La semaine précédente, Moulay Hassan ben Mohammed ben Hassan ben Youssef a eu droit à son énième buzz. Un buzz aux dimensions internationales s’entend, ainsi qu’il sied à son noble rang.


La chose a démarré incidemment, comme souvent. Sous l’intitulé Le Prince n’aime pas les baisemains, le très britannique Daily Mail a posté une vidéo montrant notre très jeune et bien-aimé héritier du trône, dans l’exercice de ses fonctions protocolaires, s’escrimant à retirer — prestement et systématiquement — sa menotte que de hauts dignitaires et autres hauts gradés militaires du royaume s’obstinaient à vouloir embrasser, malgré l’évident embarras de l’intéressé.


La presse électronique du monde entier s’est empressée de relayer l’image — par trop craquante — d’une telle modestie princière, y relevant un signe flagrant de changement : autres temps, autres moeurs…
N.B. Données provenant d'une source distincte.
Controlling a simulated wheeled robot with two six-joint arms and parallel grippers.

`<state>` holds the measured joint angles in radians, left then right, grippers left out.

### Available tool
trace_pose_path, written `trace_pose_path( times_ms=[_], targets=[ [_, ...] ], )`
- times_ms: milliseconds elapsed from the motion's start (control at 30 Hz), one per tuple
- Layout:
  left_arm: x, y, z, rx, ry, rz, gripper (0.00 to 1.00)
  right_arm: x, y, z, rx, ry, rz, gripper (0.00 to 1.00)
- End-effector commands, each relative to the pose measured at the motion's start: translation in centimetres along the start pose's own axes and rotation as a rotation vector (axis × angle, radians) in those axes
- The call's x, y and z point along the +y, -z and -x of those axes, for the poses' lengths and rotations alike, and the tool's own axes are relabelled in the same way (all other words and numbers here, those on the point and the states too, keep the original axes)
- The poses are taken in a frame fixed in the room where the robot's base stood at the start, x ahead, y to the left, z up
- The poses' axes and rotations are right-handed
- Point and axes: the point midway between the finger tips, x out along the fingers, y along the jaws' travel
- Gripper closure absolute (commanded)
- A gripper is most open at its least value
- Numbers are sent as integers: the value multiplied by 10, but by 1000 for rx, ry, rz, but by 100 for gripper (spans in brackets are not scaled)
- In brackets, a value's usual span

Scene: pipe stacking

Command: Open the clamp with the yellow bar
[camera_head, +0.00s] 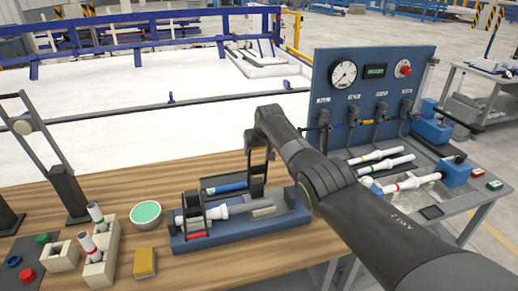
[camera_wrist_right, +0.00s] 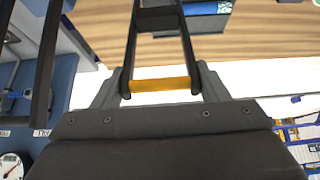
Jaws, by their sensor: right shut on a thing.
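The clamp with the yellow bar (camera_wrist_right: 160,86) shows in the right wrist view; the bar spans the ends of its dark lever frame (camera_wrist_right: 158,20). In the head view its dark lever (camera_head: 257,188) stands at the back right of a blue fixture (camera_head: 185,246). My right gripper (camera_head: 259,152) is above the fixture, shut at the yellow bar. A second dark clamp frame (camera_head: 193,213) stands at the fixture's left, near a grey-white pipe (camera_head: 235,208). My left gripper is not in view.
A blue-capped pipe (camera_head: 228,187) lies in a dark holder behind the fixture. A green-topped bowl (camera_head: 146,214), a yellow block (camera_head: 145,262) and beige holders (camera_head: 100,268) stand to the left. A gauge panel (camera_head: 372,62) rises at the right. Bare wood lies in front.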

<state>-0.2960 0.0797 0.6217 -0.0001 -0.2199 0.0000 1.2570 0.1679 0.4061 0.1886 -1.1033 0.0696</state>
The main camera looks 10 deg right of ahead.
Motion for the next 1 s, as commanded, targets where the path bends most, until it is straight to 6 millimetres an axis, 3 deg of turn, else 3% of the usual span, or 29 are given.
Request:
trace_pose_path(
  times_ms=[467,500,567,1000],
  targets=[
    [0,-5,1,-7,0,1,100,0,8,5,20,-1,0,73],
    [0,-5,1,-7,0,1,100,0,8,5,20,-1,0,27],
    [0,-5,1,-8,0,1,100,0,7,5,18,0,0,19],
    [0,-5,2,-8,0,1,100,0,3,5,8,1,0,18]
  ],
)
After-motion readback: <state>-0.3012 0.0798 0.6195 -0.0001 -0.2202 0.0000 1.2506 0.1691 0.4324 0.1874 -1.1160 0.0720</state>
Seulement, voilà  ! Le vieil observateur du fait makhzénien que je suis a eu comme une réminiscence-réticence. Je savais que j’avais, jadis, vu, lu ou entendu un certain récit du même acabit.


Quelques heures poussiéreuses de consultation bibliothécaire plus tard, je tombe sur ce que je cherchais.



Cover-DEFI-DSK_5541-REC-2Voici ce qu’écrivait, en 1976, dans Le Défi (éd. Albin Michel) feu Hassan II : « Au lendemain de l’Aïd el Adha de 1936, je traversais le Méchouar devant le palais où, dans la salle du trône, j’aillais me tenir à côté du souverain au moment où il recevait les délégations venues lui offrir leurs voeux. La foule était des plus denses et un certain nombre de notables en costume traditionnel accoururent et m’embrassèrent la main. Lorsque je rejoignis mon père, il me prit à part :


— Mon fils, me dit-il, je t’ai observé tout à l’heure lorsque tu traversais la place et que tu tendais ta main à baiser. Tu ne semblais pas ressentir la moindre gène et au contraire y prendre du plaisir. À l’avenir, n’oublie jamais de retirer la main que l’on veut embrasser. Sache que l’attachement témoigné à notre famille étant d’ordre spirituel et moral, il ne saurait être exprimé par un baisemain. »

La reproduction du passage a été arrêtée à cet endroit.